Emma fares much better here. Not only does Sontag seem to approve of her more than she does of the others—presenting her as a generous spirit rather than the slut of English morality tales, and as a victim of various injustices perpetrated on females in a male society—but, toward the end of the book, she even gives us a glimpse into Emma's consciousness, unmediated by the narrator's insistently knowing voice. In a brief, moving scene, as Emma is dancing in a drunken frenzy before Sir William's horrified guests, Sontag suddenly gives her a voice of her own—wild with sorrow and defiance, ardent in just the way Emma ought to be. For almost the first time, the novel comes alive. Later still, Emma's ignorant, doting mother takes over briefly to tell the story in her own words, and once again we actually feel the presence of a live human being.

But in the end, apart from some vivid images of street scenes in Naples, of a rampaging mob, of Sir William's pathetic pet monkey, and of Emma dancing, the strongest impression one takes away from this book is of the suffocatingly humorless presence of Susan Sontag.

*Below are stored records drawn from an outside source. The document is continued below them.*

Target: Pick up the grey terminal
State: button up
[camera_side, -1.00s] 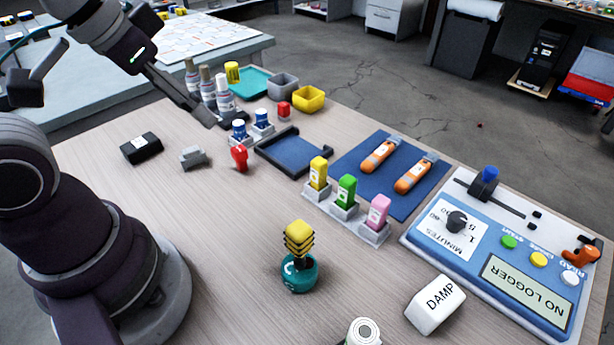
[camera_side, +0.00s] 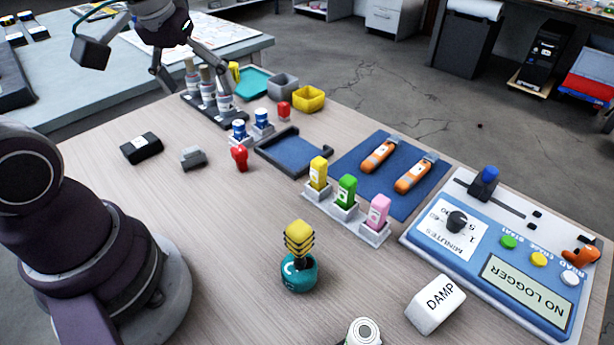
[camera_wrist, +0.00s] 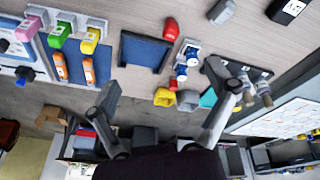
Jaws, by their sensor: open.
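The grey terminal (camera_side: 193,157) is a small stepped block standing alone on the wooden table, between a black block and a red piece.
A black block (camera_side: 141,148) stands left of the terminal and a red piece (camera_side: 240,157) stands right. A bottle rack (camera_side: 215,110), blue-capped bottles (camera_side: 239,130) and a blue tray (camera_side: 292,152) lie behind and to the right. The table in front of the terminal is clear.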

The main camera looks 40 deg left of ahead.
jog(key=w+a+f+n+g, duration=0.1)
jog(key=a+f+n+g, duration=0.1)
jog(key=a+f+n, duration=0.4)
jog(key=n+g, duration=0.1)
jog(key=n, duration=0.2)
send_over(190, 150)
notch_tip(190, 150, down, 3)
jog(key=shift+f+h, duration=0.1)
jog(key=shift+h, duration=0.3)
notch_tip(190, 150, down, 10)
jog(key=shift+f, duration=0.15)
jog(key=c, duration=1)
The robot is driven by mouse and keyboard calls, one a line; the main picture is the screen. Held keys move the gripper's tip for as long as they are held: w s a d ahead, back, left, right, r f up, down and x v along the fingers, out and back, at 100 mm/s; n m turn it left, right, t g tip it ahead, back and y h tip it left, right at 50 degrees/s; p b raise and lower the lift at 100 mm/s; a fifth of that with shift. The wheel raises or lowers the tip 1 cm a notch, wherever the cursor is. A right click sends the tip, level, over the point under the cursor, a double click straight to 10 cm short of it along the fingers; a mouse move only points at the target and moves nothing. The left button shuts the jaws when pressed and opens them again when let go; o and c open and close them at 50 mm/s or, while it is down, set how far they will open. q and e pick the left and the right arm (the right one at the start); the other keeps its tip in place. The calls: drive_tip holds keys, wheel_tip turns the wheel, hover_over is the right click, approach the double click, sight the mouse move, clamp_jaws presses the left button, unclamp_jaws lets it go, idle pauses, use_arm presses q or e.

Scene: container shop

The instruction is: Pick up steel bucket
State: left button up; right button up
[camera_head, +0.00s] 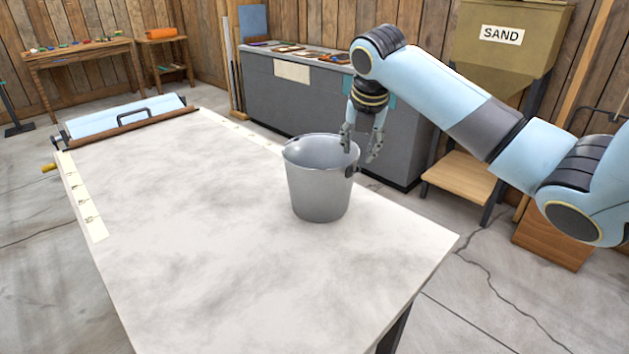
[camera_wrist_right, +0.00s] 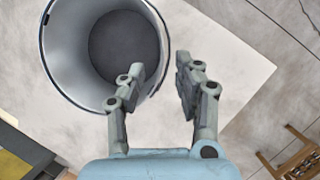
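A grey steel bucket (camera_head: 318,185) stands upright on the white marbled table (camera_head: 200,230), near its right side. My right gripper (camera_head: 359,150) points down at the bucket's right rim. Its fingers are apart, one appearing at or over the rim and the other outside to the right. In the right wrist view the bucket (camera_wrist_right: 105,50) is seen from above, with a dark inside bottom. There the open gripper (camera_wrist_right: 160,85) has its left finger over the bucket's rim area and its right finger over the table. Whether a finger touches the wall cannot be told. My left gripper is not in view.
A grey cabinet (camera_head: 290,100) and a sand bin (camera_head: 505,40) stand behind. The table's left and front areas are clear.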

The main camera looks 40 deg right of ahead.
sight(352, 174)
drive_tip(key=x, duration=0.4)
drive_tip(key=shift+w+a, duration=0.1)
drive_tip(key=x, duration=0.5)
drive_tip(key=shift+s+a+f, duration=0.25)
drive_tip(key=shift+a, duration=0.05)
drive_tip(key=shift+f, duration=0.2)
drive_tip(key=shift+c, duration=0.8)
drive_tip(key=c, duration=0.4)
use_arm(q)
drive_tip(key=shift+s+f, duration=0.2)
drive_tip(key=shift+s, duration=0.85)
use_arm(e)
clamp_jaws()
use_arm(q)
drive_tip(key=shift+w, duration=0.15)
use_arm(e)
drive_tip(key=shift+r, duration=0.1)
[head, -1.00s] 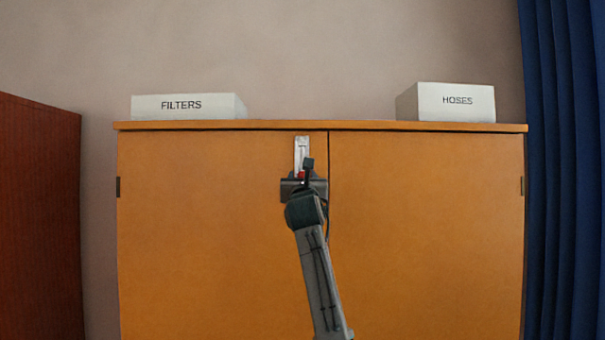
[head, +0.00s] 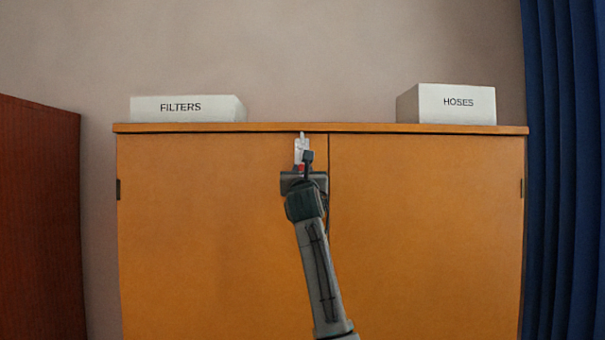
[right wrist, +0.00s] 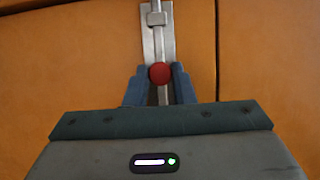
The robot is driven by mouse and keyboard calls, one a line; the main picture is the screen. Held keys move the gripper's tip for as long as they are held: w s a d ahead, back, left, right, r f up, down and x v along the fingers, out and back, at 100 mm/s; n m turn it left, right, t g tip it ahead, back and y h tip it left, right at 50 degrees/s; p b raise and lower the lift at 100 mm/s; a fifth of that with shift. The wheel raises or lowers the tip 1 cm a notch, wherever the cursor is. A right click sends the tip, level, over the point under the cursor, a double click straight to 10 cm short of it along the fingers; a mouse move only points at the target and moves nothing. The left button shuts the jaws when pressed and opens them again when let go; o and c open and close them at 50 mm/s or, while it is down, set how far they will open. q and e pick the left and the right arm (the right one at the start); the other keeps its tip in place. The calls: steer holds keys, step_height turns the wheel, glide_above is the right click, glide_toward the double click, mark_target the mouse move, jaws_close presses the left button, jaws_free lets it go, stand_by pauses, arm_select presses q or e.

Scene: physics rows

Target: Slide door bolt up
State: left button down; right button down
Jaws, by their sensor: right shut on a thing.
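The door bolt (right wrist: 157,42) is a silver rod on a pale metal plate, upright near the top of the cabinet's left door. In the head view the bolt (head: 302,139) reaches up to the cabinet's top board. Its red knob (right wrist: 160,73) sits between the two blue-grey fingers of my right gripper (right wrist: 160,88), which is shut on it. In the head view my right gripper (head: 302,172) covers the lower part of the bolt, and only a little red shows. My left gripper is not in view.
The orange-brown cabinet (head: 420,230) has two shut doors. A FILTERS box (head: 185,109) and a HOSES box (head: 457,103) stand on its top. A dark red-brown panel (head: 40,220) is at the left, a blue curtain (head: 565,170) at the right.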

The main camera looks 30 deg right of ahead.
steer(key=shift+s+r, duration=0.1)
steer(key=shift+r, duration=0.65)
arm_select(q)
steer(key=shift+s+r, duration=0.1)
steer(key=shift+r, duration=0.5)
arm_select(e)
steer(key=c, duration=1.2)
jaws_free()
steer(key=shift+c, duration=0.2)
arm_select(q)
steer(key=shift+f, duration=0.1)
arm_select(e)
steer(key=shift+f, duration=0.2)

She has become by now a virtual icon of Mind, the ultimate "glamorous intellectual," as Vanity Fair puts it. Yet her chief strength may lie in nothing much more than the ability to assume a voice of authority at all times. In the case of The Volcano Lover, what this produces is a solemn rather than a serious novel, in which portentous observations are made in the tone of someone offering a glimpse of the Holy Grail.